From Amy Tan to Michelle Kwan to Constance Wu, there are many Asian American women who have achieved great success and are upheld as leading figures of the community. But sometimes (and especially online), Asian male support is muted or reluctant.
Is it resentment at seeing women in power at all? Or does it have anything to do with the feeling that only by closely allying with whiteness can Asian women succeed at the highest levels in America, thus leaving Asian men behind? Is that what’s behind some of the online harassment of Asian women by some Asian men?
In this special-format podcast, Jess poses simple but direct questions for Teen, Chris, and Jong to answer in hopes of further illuminating the Asian male perspective.
The following are edited excerpts from “Do Asian Men Resent Asian Women’s Success?” the 37th episode of Plan A’s podcast, Escape From Plan A.
A lot of these [famous and successful] Asian women have historically been with white men. That’s the simplest and most honest way to get to it. A lot of the distrust [from Asian men] is that these women are going to upheld as aspirational figures for Asian Americans, especially young Asian American girls to look up…. And this is clearly the result of a biased system in which [order to succeed as an Asian woman], you need access to those white spaces, which usually comes with having white partners and friends.

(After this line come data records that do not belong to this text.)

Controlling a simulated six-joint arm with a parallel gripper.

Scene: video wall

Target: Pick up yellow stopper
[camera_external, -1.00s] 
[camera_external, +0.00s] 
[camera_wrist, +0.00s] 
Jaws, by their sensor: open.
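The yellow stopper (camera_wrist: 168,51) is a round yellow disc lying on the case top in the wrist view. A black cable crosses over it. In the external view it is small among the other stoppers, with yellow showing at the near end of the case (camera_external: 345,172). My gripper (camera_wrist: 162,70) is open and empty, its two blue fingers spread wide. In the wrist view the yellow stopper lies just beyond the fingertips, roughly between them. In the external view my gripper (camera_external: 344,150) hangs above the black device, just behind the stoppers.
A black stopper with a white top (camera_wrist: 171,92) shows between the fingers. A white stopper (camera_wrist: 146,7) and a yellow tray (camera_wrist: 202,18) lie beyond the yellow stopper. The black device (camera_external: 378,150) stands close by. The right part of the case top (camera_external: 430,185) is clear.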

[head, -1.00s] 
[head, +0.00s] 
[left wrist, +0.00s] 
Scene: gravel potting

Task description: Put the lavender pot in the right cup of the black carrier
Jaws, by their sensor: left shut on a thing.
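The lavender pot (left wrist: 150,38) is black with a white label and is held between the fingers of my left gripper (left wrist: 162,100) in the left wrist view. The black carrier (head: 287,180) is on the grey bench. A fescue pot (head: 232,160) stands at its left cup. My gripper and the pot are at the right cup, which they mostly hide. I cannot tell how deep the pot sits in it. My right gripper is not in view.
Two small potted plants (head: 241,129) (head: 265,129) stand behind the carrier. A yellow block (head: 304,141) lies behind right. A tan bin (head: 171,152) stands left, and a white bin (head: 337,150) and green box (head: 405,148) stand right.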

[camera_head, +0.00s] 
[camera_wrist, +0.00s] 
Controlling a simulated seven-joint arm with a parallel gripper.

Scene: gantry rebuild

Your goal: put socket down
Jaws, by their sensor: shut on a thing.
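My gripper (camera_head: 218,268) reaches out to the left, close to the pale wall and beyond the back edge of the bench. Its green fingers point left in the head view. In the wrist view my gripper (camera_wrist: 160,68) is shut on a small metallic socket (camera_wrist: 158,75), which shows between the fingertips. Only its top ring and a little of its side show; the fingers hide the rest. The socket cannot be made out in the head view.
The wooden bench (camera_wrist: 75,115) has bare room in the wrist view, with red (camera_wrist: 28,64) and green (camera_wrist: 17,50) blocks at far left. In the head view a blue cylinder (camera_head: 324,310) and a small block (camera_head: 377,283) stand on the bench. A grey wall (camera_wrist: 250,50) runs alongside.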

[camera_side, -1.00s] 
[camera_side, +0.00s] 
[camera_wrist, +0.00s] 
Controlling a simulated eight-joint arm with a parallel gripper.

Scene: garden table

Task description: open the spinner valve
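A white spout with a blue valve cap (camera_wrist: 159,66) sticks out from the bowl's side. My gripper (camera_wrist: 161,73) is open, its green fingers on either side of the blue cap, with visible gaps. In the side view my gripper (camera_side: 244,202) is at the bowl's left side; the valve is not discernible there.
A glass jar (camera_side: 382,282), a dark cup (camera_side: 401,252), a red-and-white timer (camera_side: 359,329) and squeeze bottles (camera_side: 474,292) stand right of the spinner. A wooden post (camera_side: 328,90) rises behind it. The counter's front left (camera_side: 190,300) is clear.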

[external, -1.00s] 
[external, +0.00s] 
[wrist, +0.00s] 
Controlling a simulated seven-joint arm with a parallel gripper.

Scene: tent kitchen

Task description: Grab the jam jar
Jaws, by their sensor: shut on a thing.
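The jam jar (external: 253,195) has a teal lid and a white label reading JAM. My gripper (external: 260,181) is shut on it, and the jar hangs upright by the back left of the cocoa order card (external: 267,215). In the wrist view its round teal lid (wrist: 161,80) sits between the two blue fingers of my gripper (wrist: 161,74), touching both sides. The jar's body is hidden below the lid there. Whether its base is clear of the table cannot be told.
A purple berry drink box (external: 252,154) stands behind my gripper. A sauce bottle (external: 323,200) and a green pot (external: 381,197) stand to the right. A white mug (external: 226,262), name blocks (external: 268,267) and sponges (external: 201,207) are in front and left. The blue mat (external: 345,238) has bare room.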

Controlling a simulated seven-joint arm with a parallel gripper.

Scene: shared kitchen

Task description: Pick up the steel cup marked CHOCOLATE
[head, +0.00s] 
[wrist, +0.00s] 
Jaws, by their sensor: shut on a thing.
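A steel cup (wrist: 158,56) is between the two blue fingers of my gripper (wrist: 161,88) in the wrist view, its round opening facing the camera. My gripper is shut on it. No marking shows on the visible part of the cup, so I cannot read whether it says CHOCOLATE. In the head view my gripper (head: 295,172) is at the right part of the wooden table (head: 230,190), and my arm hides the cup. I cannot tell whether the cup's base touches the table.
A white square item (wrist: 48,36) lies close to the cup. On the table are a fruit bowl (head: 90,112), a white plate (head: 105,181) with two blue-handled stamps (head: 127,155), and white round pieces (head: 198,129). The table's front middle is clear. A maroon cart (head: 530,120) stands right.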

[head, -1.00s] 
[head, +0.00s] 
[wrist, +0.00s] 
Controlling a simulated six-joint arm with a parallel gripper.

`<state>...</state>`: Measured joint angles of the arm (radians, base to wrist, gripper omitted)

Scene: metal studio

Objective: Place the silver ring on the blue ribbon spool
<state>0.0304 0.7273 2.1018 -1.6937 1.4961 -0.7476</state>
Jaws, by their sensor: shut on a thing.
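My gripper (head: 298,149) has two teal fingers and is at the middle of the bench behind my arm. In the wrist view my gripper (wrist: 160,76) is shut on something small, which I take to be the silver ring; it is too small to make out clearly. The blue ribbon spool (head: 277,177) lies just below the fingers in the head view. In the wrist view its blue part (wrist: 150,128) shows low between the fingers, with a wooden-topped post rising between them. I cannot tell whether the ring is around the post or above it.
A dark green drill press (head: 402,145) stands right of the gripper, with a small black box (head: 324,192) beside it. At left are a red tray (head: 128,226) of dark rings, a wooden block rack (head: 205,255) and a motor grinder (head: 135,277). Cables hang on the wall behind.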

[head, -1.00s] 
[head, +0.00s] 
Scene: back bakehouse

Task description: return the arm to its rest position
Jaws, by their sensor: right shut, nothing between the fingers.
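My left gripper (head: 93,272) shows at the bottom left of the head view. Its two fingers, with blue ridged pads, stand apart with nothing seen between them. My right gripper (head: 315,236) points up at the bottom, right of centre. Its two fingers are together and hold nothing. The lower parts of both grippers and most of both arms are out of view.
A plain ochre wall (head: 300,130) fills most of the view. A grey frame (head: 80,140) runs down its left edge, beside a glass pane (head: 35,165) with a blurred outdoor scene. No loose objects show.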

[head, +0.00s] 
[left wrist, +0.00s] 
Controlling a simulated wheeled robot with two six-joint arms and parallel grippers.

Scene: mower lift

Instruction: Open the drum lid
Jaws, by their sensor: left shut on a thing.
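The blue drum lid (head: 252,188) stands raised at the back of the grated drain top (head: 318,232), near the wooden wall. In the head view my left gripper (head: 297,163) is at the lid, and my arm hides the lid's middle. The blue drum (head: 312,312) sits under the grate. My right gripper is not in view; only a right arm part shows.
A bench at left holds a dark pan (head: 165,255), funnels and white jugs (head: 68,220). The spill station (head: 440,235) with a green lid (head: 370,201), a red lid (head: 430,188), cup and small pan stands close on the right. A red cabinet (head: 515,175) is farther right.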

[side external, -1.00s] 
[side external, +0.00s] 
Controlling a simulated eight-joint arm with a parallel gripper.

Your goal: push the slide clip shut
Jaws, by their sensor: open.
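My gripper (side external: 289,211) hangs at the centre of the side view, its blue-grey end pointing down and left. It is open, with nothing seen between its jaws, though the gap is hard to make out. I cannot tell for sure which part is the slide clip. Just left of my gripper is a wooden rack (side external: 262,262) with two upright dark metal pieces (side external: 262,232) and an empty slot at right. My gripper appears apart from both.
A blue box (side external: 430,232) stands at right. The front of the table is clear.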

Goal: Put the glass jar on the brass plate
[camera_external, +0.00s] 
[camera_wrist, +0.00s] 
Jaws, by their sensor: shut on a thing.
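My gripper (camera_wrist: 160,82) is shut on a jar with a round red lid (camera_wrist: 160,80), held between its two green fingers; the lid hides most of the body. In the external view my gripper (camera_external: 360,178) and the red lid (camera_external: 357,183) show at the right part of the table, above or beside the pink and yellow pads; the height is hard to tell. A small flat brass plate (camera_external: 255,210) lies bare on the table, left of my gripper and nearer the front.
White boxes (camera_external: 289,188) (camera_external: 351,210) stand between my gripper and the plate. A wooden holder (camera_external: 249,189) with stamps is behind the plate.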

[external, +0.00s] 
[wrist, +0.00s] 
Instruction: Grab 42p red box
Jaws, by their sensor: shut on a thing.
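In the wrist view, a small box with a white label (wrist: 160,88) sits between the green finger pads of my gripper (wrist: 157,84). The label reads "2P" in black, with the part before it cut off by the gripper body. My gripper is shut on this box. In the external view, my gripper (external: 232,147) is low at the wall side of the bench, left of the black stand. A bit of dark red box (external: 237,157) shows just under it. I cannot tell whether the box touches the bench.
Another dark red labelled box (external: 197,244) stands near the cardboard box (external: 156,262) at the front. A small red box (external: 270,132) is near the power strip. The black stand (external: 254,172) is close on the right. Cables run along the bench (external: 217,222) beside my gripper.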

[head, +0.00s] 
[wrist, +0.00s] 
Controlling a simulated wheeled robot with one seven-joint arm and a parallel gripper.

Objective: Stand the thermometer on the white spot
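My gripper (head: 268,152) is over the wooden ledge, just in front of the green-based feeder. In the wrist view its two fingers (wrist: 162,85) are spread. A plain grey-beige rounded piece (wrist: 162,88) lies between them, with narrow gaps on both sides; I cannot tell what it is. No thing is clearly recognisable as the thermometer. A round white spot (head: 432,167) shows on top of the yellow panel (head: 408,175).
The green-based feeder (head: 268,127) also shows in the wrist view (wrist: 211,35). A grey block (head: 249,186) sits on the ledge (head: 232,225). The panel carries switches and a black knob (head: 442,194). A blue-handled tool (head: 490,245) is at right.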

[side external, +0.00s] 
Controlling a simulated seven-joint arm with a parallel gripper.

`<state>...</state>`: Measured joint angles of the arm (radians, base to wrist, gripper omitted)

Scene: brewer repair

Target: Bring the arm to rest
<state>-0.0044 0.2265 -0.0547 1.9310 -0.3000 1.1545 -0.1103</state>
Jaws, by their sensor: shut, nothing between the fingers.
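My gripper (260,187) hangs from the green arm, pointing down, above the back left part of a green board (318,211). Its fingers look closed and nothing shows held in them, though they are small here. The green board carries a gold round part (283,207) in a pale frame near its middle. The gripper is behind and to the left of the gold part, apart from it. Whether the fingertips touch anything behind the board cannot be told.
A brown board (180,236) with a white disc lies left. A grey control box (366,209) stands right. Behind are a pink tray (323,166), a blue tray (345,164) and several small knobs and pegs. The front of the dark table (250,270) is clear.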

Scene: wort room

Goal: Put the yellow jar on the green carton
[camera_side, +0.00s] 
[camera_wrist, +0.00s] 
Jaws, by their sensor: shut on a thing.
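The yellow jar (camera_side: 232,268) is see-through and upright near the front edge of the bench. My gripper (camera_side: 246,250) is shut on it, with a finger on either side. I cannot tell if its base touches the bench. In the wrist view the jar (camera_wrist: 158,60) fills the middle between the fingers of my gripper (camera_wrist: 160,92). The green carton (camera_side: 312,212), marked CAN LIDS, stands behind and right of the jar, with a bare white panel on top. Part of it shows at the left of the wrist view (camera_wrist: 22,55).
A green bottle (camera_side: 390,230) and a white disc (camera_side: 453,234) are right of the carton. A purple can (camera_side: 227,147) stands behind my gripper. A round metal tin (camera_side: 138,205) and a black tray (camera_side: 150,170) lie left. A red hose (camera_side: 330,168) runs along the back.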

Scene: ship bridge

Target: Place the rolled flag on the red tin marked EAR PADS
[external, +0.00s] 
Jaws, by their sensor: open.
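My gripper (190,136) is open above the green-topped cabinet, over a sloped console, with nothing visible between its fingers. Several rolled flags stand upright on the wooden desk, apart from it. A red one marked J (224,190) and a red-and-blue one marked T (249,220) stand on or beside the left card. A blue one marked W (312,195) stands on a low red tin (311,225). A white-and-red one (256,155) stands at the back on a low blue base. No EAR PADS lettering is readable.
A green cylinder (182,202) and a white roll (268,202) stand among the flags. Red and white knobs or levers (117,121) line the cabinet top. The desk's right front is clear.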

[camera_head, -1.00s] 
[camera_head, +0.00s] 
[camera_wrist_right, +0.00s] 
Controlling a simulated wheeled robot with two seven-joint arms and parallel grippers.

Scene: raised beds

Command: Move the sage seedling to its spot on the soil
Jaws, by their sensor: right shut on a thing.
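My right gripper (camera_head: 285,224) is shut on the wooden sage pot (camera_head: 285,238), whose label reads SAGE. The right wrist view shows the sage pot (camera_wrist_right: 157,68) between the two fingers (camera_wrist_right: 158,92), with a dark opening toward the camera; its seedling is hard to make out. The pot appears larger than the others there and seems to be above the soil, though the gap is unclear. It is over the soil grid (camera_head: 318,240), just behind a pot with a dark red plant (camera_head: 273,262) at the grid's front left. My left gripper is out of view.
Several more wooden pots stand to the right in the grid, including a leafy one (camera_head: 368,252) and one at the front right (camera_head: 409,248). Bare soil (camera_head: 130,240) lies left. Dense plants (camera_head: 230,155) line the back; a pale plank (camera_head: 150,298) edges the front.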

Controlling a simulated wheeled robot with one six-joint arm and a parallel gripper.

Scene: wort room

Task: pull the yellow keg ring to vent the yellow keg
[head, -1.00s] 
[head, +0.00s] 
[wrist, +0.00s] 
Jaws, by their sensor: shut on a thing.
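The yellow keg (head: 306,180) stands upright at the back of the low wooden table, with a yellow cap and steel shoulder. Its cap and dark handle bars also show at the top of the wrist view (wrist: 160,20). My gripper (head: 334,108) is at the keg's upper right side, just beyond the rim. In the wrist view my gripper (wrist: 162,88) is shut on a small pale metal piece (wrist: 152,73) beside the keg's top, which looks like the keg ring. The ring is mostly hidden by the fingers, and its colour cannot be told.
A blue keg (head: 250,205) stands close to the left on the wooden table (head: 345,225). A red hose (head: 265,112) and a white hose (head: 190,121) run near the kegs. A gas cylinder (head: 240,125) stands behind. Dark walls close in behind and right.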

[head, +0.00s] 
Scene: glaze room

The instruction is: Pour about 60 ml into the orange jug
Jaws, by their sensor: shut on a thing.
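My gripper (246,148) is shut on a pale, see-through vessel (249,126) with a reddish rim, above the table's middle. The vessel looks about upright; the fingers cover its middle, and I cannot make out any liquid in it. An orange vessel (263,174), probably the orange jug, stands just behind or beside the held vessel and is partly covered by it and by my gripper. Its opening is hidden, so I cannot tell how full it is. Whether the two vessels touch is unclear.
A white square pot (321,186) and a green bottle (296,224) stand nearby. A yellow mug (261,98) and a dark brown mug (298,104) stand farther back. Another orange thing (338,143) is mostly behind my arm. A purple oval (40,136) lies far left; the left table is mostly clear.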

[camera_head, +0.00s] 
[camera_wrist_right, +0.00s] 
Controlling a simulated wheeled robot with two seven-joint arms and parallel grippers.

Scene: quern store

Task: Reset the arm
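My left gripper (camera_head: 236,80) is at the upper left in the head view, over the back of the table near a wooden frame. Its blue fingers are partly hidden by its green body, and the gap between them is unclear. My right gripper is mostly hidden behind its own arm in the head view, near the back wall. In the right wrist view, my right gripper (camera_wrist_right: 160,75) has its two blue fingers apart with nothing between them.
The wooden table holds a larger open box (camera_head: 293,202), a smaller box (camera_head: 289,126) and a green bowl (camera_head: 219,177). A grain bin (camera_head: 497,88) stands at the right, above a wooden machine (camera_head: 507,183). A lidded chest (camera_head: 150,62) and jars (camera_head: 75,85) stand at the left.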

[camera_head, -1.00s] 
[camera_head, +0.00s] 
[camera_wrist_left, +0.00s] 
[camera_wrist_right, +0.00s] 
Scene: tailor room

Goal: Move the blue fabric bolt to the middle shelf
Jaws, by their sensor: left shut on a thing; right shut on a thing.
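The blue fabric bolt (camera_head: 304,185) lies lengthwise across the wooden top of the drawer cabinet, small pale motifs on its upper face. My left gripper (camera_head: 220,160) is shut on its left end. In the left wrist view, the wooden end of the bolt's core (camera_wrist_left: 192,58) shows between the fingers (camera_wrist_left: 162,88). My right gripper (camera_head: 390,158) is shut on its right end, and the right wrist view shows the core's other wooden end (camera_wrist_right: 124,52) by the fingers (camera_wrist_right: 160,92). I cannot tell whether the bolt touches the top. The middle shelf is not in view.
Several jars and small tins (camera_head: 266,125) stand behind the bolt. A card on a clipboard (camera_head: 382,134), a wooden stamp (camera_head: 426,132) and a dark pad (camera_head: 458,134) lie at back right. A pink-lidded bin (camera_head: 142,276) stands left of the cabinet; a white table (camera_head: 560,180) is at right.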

In Alex Tizon’s book, “Big Little Man,” he’s going over his mother’s journals and his mother was taking notes on her experiences assimilating into American society and her husband’s. It was night and day. His mother was being invited all over the place and doors were opened by white men, while his father was getting doors shut in his face, even though he was an experienced attorney. That is an extreme example, perhaps, but I think that pattern is seen over and over again.
Tensions are high, so I don’t doubt there are bad actors who do want suppression for suppression’s sake because it’s an uncomfortable topic and it would have to get too real. But there is also a legitimate case to be made that opening a treatment of this subject that is pitch-perfect — and maybe there is no pitch-perfect — does tend to come with a lot of, as Chris would say, “dumbshittery,” that does make lives difficult for good actors who are trying to do good work. It’s really hard to parse through that signal.
I see Asian guys and I’m thinking, what’s the mirror to that [angry online] identity? What’s causing that? There are things that I think we’re not aware of that we don’t see, that when I went online, I started to see. I started to see the sheer amount of trolling that was happening. I think a lot of it was done by white guys posing as Asian women…. I doubt it was Asian women, but a lot of these guys are young and dumb and they’re gullible. Or even knowing it’s a white troll, you know it’s effective because there are truths behind what they’re saying.